Some places, of course, never left: Say, Villa di Roma, on Ninth Street, where Basil DeLuca still makes tennis-ball-sized meatballs by hand, one by one. And Ralph's, the trouper up the street, which has its strengths, and its weaknesses.

From 1903 until the mid-1980s, there was Chip's, Eighth and Passyunk, a haunt for former Eagles coach Dick Vermeil, and according to local lore, various boxers and promoters, and of course there were Sinatra sightings (and rumors that certain take-out cartons were destined for his table).

It closed up, too. But a few years ago, a familiar menu surfaced in Haddonfield. Vincent "Chip" Cipollone, 83, Chip's former owner, was back in the kitchen at Tre Famiglia Ristorante, rolling the gnocchi by hand (last week he was doing pumpkin gnocchi), and talking up his grandson, Mark Berenato, who has taken over as the top chef.

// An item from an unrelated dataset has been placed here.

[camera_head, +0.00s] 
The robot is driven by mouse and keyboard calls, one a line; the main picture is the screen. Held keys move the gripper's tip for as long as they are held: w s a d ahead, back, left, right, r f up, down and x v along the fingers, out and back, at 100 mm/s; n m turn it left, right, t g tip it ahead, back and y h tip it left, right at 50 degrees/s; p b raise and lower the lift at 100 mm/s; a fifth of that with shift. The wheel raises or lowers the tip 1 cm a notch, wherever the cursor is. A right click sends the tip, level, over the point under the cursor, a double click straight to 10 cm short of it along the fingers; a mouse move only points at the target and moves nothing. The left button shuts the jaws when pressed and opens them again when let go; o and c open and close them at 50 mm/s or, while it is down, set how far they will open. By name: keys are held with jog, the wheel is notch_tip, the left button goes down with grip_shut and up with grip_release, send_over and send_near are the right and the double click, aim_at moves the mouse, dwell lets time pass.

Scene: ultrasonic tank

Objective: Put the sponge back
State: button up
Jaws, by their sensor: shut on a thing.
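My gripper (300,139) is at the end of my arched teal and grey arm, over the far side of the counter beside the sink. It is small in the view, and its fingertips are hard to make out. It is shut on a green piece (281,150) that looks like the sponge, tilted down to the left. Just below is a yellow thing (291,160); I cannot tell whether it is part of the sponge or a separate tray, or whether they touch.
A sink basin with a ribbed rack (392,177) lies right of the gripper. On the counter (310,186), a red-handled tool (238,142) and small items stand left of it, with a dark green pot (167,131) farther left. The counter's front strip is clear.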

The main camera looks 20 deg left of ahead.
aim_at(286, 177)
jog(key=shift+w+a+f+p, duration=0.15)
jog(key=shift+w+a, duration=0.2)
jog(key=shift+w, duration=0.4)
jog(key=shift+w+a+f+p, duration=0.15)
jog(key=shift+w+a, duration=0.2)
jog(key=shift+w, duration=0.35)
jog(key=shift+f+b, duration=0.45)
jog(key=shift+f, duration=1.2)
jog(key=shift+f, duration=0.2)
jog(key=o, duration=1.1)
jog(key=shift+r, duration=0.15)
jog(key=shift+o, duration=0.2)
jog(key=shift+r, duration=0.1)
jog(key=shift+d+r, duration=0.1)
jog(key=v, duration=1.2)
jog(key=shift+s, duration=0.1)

So you're lucky if you're seized by the bolognese urge in Haddonfield. Tre Famiglia has a couple of gallons of the fresh, tangy stuff simmering (for about four hours) each day, the pork, veal, and beef braised with onions and garlic, a little pecorino in there, ready to top the wide pappardelle - which is closer than skinny spaghetti to the wide tagliatelle that's commonly part of the dish in Bologna, in Italy's north.

It sounds redundant, but at Tre Famiglia, Berenato says, it's not uncommon for customers to add the restaurant's tender meatballs to orders of meat sauce, pushing the weekly output at the 90-seat place to 200 meatballs.